Creer que con la muerte de Fidel Castro termina el castrismo —como oigo y
leo en la hemorragia de opiniones que se vierten a la sombra del sarcófago
del Comandante— es doblemente equivocado.

El castrismo como proyecto político —un sistema totalitario que controla
todos los aspectos de la vida y pide adhesión entusiasta a sus súbditos—
hace tiempo está dejando de existir, incluso se estaba extinguiendo con
Fidel Castro al mando del Estado. Lo que hace su descolorido hermano Raúl es
administrar la conversión burguesa de la élite postrevolucionaria, y en
particular de los altos mandos militares y tecnócratas allegados. Hace
tiempo que Fidel Castro era un anciano caprichoso e iracundo que explicaba
como cocinar frijoles negros, que vociferaba contra Obama, que sugería la
moringa como la salvación ambiental planetaria, que opinaba sobre las
andanzas pretéritas de los Neandertales, entre otras muchas divagaciones
propias de su locuacidad senil. Desde su recogimiento convaleciente nunca
renunció a hablar a un mundo que solo él se imaginaba como oyente, pues los
caudillos populistas, los auténticos, nunca se retiran.

En cambio, si se habla del castrismo como tradición política, entonces poco
se va con Fidel. El castrismo no originó la tradición nacionalista radical y
autoritaria de la historia cubana, sino que la consagró. Existía antes
—larvada o explícita— y seguirá existiendo. Este es el gran reto de la
sociedad cubana.

Cuando le preguntaron a Chou En Lai su opinión sobre la revolución francesa
en 1974, dijo que era un hecho demasiado reciente como para opinar sobre
ello. Creo que hay más razones para hacerlo sobre Fidel Castro. Nada podrá
eximirlo de las terribles responsabilidades acerca de la falta de libertades
y democracia en Cuba, la división de la sociedad y la expropiación masiva de
derechos a los que emigraron, la manera irresponsable como jugó con la
hostilidad norteamericana y el desastre económico a que condujo a la Isla.
Todos los cubanos pagaron algo por su megalomanía, y al menos par de
generaciones afectaron sus existencias al calor de sus consignas, pagando
precios demasiado altos para una vida. Pero ningún juicio podrá omitir un
dato sencillo: cautivó la imaginación de generaciones enteras que fueron
beneficiadas por una revolución que terminó hace mucho tiempo, pero que aún
sobrevive como marca política.

Raúl Castro, con la voz cortada por la emoción y su falta crónica de
carisma, anunció unos funerales en grande. Imagino que sus restos serán
colocados en la Plaza de la Revolución, y que los cubanos desfilarán ante
ellos. Unos voluntariamente y otros “movilizados” por toda la parafernalia
de organizaciones que encuadran a la sociedad cubana, cada vez con mayores
deficiencias.

Decía el gran escritor cubano Lichi Diego que un defecto de los cubanos era
la renuencia a dejar pasar el pasado. No se trata de olvidarlo, pues tenerlo
en cuenta es evitar chocar cada día con la misma piedra. Pero si de
superarlo, que es la mejor manera de recordar. Ojalá que la sociedad cubana
logre hacerlo y avance hacia un futuro republicano y democrático que no
podrá obviar la carga histórica de un proceso intenso y contradictorio que
ha marcado la historia nacional de una manera inevitable para quienes
habitamos en este siglo que se hace —junto con nosotros— viejo.

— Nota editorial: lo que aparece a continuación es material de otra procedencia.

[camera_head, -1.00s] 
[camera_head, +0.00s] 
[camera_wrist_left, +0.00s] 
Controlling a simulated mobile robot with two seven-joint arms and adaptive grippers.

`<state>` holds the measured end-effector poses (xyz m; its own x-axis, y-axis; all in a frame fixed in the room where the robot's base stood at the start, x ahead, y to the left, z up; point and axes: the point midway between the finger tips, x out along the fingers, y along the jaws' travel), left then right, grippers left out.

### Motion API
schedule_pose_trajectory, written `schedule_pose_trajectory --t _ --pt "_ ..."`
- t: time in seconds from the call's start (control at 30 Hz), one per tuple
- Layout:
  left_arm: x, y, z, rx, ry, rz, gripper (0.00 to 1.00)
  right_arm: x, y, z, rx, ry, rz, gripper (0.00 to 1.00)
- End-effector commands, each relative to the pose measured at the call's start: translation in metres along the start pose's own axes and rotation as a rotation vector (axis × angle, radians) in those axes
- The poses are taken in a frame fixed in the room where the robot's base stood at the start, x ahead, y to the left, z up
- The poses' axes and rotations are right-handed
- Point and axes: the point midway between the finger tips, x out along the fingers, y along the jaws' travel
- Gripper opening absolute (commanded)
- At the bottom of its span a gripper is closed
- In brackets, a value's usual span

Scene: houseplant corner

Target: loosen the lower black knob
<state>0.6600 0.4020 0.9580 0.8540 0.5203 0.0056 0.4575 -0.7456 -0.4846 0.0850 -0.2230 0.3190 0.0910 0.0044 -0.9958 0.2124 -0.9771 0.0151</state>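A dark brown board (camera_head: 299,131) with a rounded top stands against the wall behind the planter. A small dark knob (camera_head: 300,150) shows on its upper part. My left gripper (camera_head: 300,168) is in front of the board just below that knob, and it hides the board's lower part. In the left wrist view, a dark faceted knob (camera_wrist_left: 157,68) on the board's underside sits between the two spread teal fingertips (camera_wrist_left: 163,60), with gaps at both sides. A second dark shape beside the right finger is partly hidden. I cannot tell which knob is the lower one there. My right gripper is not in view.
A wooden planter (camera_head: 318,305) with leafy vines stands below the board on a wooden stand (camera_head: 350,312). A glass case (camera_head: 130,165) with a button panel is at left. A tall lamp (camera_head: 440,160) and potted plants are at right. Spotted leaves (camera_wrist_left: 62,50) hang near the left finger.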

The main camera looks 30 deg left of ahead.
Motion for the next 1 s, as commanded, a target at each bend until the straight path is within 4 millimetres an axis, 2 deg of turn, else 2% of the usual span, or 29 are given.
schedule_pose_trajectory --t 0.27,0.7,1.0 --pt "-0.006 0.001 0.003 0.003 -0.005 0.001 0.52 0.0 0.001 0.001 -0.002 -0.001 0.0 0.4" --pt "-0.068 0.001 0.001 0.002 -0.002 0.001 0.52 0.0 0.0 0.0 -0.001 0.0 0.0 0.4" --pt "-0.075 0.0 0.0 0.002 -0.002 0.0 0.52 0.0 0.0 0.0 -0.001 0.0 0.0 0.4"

Santiago de Chile, 26 de noviembre de 2016.

* Haroldo Dilla Alfonso, nacido en 1952, es un sociólogo e historiador
cubano de formación marxista crítico. Entre 1980 y 1996, fue investigador y
director del Centro de Estudios de las Américas (CEA) en La Habana. Tras la
represión contra esta institución en 1996, Dilla se vio obligado a exiliarse
en la República Dominicana, país en el que vivió durante 30 años y donde
obtuvo la ciudadanía. Ex coordinador de las investigaciones de la Facultad
Latinoamericana de Ciencias Sociales (FLACSO) de Santo Domingo, vive
actualmente en Santiago de Chile, donde trabaja como investigador en el
Instituto de Estudios Internacionales de la Universidad Arturo Prat. Autor
de una quincena de obras sobre la historia del Caribe, el desarrollo local,
las fronteras, las migraciones y las cuestiones urbanas, colabora
habitualmente como cronista en diferentes medios de México, Chile y
República Dominicana. También ha sido profesor o investigador invitado en
diferentes universidades de prestigio, como Harvard, Rutgers, la Universidad
de Puerto Rico, la UNAM (México) y la FLACSO México.